Tamucci says part of determining which topics to address was the absence of existing animation on those subjects.
“There is nothing that explains joints in that way. There’s nothing that explains spectrophotometry, color absorption, and light absorption, either,” he says. “It’s cool to get things that you can’t find anywhere else.”
Lindemann and Paul called upon additional resources to help their students prepare for their classwork. They included a workshop led by Virge Kask ’84 (CLAS), UConn’s scientific illustrator; a lecture by Jean Givens, professor of art history, on the historical context of scientific visualization, dating from medieval times; and a presentation by Michael Astrachan ’87 (SFA), head of the Connecticut-based scientific animation firm XVIVO.
Such collaboration between creative artists and scientists is part of an expanding detente in the national debate over STEM versus arts education and the possibilities for combining the two, now known as STEAM – science, technology, engineering, arts, and math – which often holds up the example of Leonardo da Vinci, the Renaissance polymath known for both his painting and scientific inventions.

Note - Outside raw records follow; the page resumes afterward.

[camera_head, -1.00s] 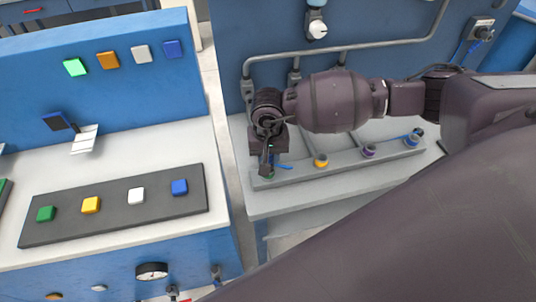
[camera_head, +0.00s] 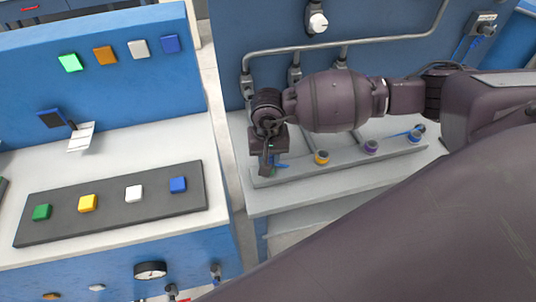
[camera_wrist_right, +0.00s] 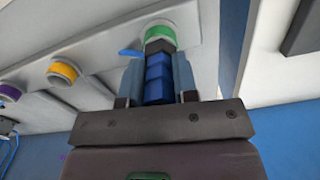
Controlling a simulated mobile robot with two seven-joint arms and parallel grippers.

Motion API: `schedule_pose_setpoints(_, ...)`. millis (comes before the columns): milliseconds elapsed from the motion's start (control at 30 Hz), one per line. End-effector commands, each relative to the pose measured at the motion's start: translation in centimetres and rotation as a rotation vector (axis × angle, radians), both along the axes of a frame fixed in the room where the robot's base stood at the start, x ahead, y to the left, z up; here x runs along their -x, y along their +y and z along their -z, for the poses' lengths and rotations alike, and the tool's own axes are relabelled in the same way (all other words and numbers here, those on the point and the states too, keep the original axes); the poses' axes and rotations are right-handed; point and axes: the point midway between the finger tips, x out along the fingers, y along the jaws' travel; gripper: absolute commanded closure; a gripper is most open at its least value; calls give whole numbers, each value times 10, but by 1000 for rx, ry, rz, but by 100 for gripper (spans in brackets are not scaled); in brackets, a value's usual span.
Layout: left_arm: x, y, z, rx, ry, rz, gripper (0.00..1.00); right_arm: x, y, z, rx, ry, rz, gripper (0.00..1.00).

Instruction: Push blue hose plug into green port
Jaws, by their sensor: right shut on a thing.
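My right gripper (camera_wrist_right: 158,82) is shut on the blue hose plug (camera_wrist_right: 158,77) in the right wrist view, with one finger on each side. The plug's dark front end points at the green port (camera_wrist_right: 160,33) and meets or overlaps its rim. I cannot tell how deep it sits. In the head view my right gripper (camera_head: 266,164) is over the left end of the port rail and hides most of the green port. A bit of blue hose (camera_head: 281,165) shows beside it. My left gripper is not in view.
The grey rail (camera_head: 345,163) also carries a yellow port (camera_head: 321,158), a purple port (camera_head: 371,147) and a blue port (camera_head: 416,135) to the right. A button console (camera_head: 110,205) stands to the left across a narrow gap. Pipes (camera_head: 345,45) run along the wall behind.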

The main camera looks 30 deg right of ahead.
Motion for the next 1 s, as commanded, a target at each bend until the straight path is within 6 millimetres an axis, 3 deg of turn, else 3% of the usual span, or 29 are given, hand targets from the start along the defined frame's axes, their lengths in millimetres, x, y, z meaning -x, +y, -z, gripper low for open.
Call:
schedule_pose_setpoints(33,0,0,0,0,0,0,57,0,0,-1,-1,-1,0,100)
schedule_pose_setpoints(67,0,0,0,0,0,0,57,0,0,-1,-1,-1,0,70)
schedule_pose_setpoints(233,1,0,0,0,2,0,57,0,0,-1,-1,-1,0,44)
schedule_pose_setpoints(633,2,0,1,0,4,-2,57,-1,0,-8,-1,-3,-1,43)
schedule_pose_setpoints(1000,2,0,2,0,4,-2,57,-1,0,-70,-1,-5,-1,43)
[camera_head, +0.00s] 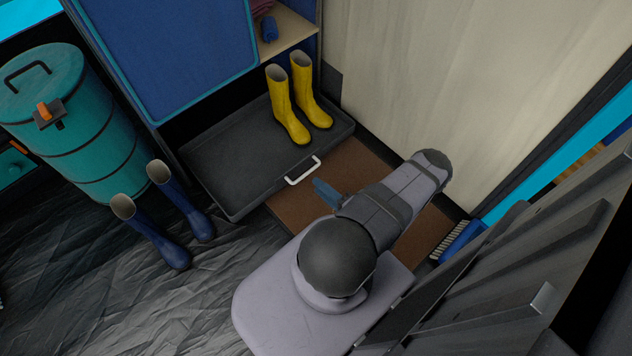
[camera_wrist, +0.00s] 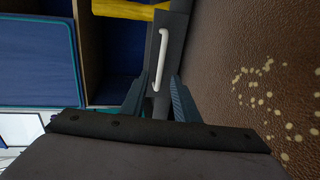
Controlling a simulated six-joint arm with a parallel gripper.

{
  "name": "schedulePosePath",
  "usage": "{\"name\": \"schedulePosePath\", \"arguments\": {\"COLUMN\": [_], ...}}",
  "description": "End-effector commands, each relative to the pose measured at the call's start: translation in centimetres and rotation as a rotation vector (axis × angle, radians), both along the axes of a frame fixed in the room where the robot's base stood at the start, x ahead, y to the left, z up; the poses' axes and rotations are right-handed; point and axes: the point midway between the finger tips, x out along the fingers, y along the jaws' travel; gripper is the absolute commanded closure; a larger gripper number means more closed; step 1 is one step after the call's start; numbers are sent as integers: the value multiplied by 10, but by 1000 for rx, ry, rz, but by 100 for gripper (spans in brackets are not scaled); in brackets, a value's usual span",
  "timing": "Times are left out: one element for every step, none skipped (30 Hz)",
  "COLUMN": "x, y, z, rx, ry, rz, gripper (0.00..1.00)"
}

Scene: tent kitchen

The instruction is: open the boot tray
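The boot tray (camera_head: 225,160) is a dark, shallow, low-walled tray that stands out from under the blue cabinet. A pair of yellow boots (camera_head: 286,110) stands at its right end. A white bar handle (camera_head: 303,171) is on the tray's front wall; it also shows in the wrist view (camera_wrist: 161,55). My gripper (camera_head: 322,190) is just in front of the handle, over the brown mat. In the wrist view my gripper (camera_wrist: 159,82) is open, with the near end of the handle seen between its fingers. Whether they touch it I cannot tell.
The brown mat (camera_head: 290,205) lies in front of the tray and has pale spots in the wrist view. Blue boots (camera_head: 185,200) stand on the dark groundsheet at the left. A teal barrel (camera_head: 75,130) is behind them. A blue brush (camera_head: 460,240) lies at the right.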

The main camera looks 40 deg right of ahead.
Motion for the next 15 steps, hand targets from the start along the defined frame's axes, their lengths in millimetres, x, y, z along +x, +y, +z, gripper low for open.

Paul says there were challenges for the students including learning how to communicate clearly with the scientists. “We all had to learn some new vocabulary as we navigated these interdisciplinary projects,” she says. “We’ve been able to work with Chris [Malinoski] and the TAs with our students on how to talk with clients. Chris has been great with me, stopping the critique of the actual animations to make notes about how students should be communicating with their clients.”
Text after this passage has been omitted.